The Cask of Amontillado
by Edgar Allan Poe
Analysis: Booker's Seven Basic Plots Analysis
Christopher Booker is a scholar who wrote that every story falls into one of seven basic plot structures: Overcoming the Monster, Rags to Riches, the Quest, Voyage and Return, Comedy, Tragedy, and Rebirth. Shmoop explores which of these structures fits this story like Cinderella’s slipper.
Plot Type : Tragedy
Fortunato is reveling in the carnival spirit, but it’s not enough. When he hears that Montresor has “a pipe of what passes for Amontillado,” his “energies,” as Booker would say, “have found a focus.”
Montresor is getting Fortunato really drunk. Fortunato must be taking this as a sign that Montresor is truly leading Fortunato to his heart’s desire – the best drink of all, Amontillado.

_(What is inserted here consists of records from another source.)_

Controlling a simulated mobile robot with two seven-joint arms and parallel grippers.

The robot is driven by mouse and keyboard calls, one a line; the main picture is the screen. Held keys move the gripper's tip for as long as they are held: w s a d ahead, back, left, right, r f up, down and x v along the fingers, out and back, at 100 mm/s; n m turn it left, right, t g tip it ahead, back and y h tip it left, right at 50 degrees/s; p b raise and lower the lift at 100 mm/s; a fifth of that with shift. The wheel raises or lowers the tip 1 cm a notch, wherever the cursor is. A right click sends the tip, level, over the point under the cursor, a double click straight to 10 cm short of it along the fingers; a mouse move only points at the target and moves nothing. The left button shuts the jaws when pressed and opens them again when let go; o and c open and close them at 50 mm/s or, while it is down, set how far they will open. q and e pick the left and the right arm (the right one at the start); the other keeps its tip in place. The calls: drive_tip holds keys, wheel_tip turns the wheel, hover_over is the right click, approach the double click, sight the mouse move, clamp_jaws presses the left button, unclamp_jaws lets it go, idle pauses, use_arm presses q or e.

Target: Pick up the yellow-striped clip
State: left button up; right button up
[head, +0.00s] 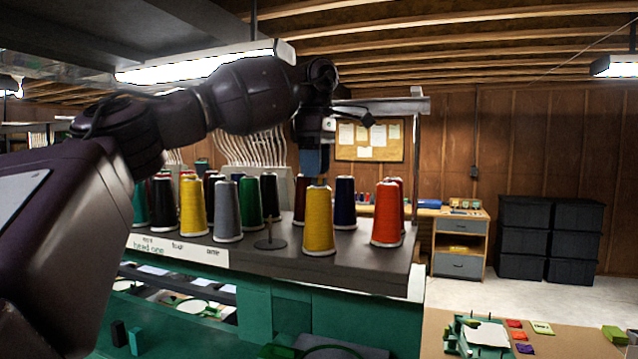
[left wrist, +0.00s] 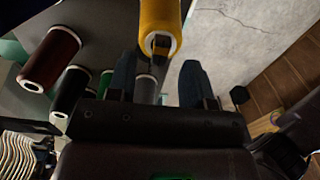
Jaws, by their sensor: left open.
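My left gripper (head: 314,174) points down just above the top of a front yellow thread cone (head: 319,222) on the rack's dark top. In the left wrist view, the two dark fingers of my left gripper (left wrist: 159,62) are apart with nothing held between them. The yellow cone (left wrist: 160,15) shows ahead of the gap. At its white-rimmed end is a small dark piece with some yellow (left wrist: 161,45); it may be the yellow-striped clip, but it is too small to be sure. In the head view the fingers hide this spot. My right gripper is not in view.
An orange-red cone (head: 387,214) stands close right of the yellow one, and a navy cone (head: 345,203) behind it. A grey cone (head: 227,212) and several others stand left. An empty spindle (head: 269,236) is nearby. A table with small coloured items (head: 541,328) is lower right.

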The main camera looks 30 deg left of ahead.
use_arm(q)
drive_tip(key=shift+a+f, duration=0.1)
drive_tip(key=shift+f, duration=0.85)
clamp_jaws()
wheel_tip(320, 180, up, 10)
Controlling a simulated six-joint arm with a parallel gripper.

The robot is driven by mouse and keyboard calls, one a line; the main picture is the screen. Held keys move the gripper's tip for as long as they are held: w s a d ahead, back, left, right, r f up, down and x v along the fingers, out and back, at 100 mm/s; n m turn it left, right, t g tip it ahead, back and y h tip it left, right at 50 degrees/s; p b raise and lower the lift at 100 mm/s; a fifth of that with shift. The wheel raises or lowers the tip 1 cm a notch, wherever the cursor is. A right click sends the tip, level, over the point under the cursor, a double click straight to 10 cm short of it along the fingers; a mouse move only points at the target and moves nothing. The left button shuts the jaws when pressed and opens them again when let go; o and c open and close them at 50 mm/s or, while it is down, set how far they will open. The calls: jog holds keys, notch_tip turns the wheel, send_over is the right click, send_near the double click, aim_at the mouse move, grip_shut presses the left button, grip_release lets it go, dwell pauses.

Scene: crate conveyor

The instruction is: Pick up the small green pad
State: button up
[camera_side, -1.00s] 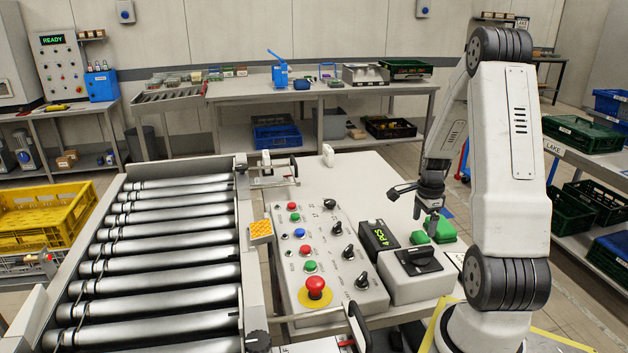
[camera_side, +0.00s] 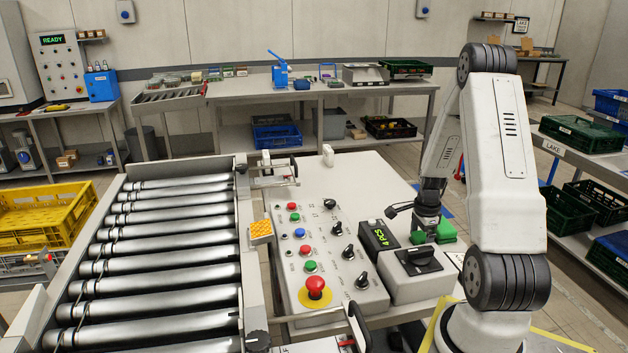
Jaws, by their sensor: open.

Fortunato begins to suspect that things might not be going as planned, when Montresor shows him the trowel. He has to step back, perceiving for a moment what Booker calls a “shadow figure,” some force threatening the hero. But then he brushes off his fear and continues the hunt for Amontillado.
“For the love of God, Montresor!”
Fortunato finally understands what Montresor is doing, and he screams, cries, and begs. He’s getting walled up in a hole. No Amontillado. He even brings up God. And Lady Fortunato. But none of this sways Montresor in the slightest.
Destruction or Death Wish Stage
The jingling of bells…
That final jingle of bells is signal that Fortunato has accepted his situation for what it is. Only when he communicates his utter resignation does Montresor insert the final brick. Fortunato has finally “felt” Montresor, and thus Montresor can kill him. Fortunato’s final communication with Montresor is the “final act,” as Booker says, that “destroys the hero.”